- Problem to solve -
Find the string "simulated" in the listing and report every line that has it.

(Entries from a robot dataset)

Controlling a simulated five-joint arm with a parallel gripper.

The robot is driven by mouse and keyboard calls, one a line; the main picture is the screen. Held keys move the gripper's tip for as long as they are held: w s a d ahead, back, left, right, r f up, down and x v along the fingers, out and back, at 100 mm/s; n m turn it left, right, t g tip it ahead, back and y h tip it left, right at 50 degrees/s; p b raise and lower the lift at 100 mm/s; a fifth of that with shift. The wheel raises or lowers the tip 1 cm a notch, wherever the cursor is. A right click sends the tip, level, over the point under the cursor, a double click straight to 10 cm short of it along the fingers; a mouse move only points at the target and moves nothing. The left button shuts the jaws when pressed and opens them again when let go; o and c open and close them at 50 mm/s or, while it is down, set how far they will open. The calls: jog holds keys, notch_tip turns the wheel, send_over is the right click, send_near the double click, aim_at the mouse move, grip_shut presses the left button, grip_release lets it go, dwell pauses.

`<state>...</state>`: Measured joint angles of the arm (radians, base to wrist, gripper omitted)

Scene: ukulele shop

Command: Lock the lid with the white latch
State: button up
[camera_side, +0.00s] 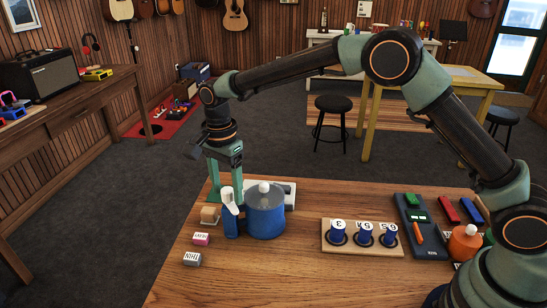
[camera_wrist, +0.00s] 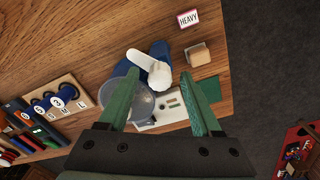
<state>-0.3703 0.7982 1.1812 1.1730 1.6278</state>
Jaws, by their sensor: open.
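A blue pot (camera_side: 265,213) with a greyish lid and a white knob (camera_side: 264,187) stands near the table's far left edge. The white latch (camera_side: 229,199) stands up on a blue post (camera_side: 230,222) at the pot's left side. In the wrist view the latch (camera_wrist: 158,72) lies between and beyond my fingers, pointing away from the lid (camera_wrist: 143,98). My gripper (camera_side: 227,172) hangs behind and above the latch; in the wrist view my gripper (camera_wrist: 162,98) is open with nothing held. The left finger covers part of the pot.
A white panel (camera_side: 289,195) lies behind the pot. A wooden rack (camera_side: 340,249) of blue weights and a dark scale (camera_side: 423,244) are to the right. The front table is clear.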

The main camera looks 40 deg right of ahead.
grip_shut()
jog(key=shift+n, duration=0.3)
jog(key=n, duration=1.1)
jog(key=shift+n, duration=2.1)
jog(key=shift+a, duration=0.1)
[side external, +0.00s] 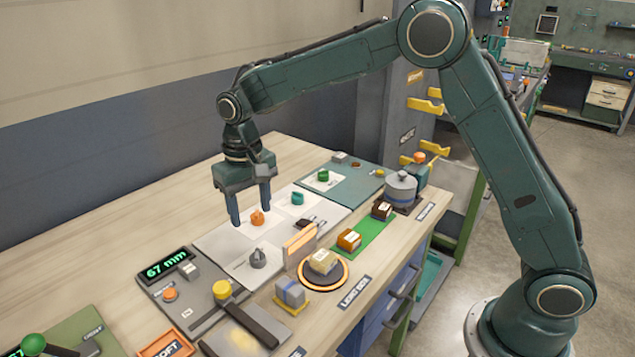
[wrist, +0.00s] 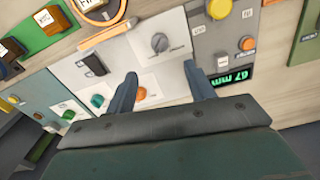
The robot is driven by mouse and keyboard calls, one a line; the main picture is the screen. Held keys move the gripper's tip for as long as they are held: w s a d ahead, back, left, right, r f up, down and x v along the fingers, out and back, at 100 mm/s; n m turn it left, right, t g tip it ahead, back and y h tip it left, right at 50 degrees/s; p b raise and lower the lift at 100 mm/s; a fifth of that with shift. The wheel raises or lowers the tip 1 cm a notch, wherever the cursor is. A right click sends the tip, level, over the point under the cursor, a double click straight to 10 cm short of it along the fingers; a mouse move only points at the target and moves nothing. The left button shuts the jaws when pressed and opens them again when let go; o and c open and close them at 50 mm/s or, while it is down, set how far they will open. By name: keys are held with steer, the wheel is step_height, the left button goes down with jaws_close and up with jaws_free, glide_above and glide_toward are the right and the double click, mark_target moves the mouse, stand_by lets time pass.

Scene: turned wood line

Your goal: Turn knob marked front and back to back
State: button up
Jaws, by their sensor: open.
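A light panel (side external: 225,243) on the bench carries an orange knob (side external: 257,217), a teal knob (side external: 297,198) and a dark grey knob (side external: 258,258). A green knob (side external: 323,175) sits on the teal panel behind. I cannot read which knob is marked front and back. My gripper (side external: 249,214) is open, pointing down, with its fingertips near the orange knob and nothing held. In the wrist view the orange knob (wrist: 141,93) shows between the fingers, nearer the left one. The grey knob (wrist: 160,42) is beyond the fingertips, and the teal knob (wrist: 97,100) is left of them.
A black switch (wrist: 94,64) is on the light panel. A "67 mm" display (side external: 167,264) and a panel with a yellow knob (side external: 222,289) stand in front. An upright orange-edged plate (side external: 300,243) and wood blocks stand right.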

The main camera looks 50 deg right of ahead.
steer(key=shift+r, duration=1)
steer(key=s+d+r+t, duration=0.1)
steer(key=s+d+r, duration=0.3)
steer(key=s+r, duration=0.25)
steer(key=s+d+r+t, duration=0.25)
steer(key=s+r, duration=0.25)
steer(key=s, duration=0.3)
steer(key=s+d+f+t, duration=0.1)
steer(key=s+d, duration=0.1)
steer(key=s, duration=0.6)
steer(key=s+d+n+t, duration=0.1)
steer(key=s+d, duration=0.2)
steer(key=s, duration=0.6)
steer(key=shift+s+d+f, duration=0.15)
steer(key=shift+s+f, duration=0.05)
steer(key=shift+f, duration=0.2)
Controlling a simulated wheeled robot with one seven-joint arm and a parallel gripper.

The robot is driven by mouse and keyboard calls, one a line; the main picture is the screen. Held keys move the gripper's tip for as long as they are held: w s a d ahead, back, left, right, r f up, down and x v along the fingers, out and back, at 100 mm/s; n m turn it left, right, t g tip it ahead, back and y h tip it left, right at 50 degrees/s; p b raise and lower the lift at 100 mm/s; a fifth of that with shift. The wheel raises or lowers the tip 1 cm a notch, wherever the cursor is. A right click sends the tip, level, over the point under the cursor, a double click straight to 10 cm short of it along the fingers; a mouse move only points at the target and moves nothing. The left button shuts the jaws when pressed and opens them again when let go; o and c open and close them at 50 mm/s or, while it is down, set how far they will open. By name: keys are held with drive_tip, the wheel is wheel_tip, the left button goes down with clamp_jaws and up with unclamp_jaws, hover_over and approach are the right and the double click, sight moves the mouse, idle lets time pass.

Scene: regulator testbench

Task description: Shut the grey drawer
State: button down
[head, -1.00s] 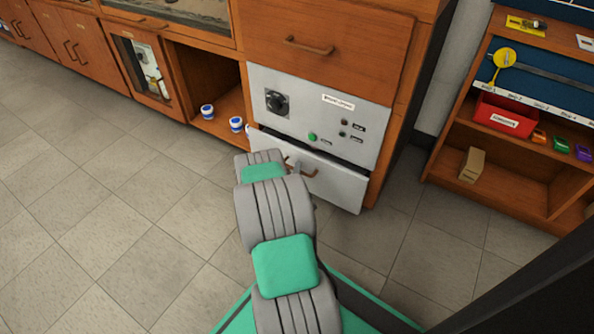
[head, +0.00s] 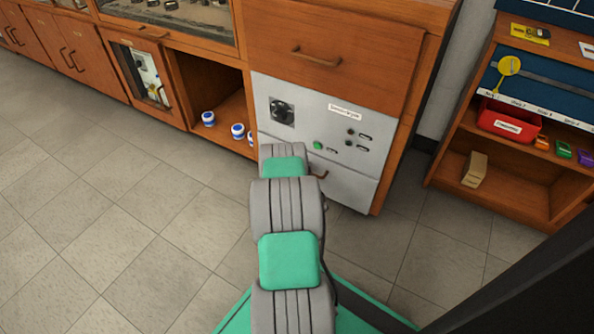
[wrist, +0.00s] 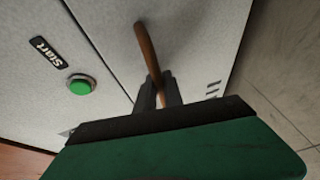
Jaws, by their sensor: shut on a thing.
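The grey drawer (head: 345,185) is at the bottom of the grey panel unit. Its front looks flush with the panel (head: 325,125) above, with only a thin seam between them. Its brown handle (head: 319,174) shows partly past my arm in the head view. In the wrist view my gripper (wrist: 158,92) is shut on the brown bar handle (wrist: 147,48), close against the grey drawer front (wrist: 195,50). My arm hides the gripper and the left part of the drawer in the head view.
A green start button (wrist: 81,86) sits on the panel near the gripper. A wooden drawer (head: 330,45) is above the panel. Blue-and-white jars (head: 237,131) stand in the open cubby to the left. A shelf with a red bin (head: 508,122) stands at right. The floor at left is clear.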

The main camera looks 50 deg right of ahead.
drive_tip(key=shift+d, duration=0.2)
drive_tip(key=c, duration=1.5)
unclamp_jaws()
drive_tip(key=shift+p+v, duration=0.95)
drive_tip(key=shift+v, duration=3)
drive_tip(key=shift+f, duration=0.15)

- Written solution -
Controlling a simulated five-joint arm with a parallel gripper.
Controlling a simulated wheeled robot with one seven-joint arm and a parallel gripper.

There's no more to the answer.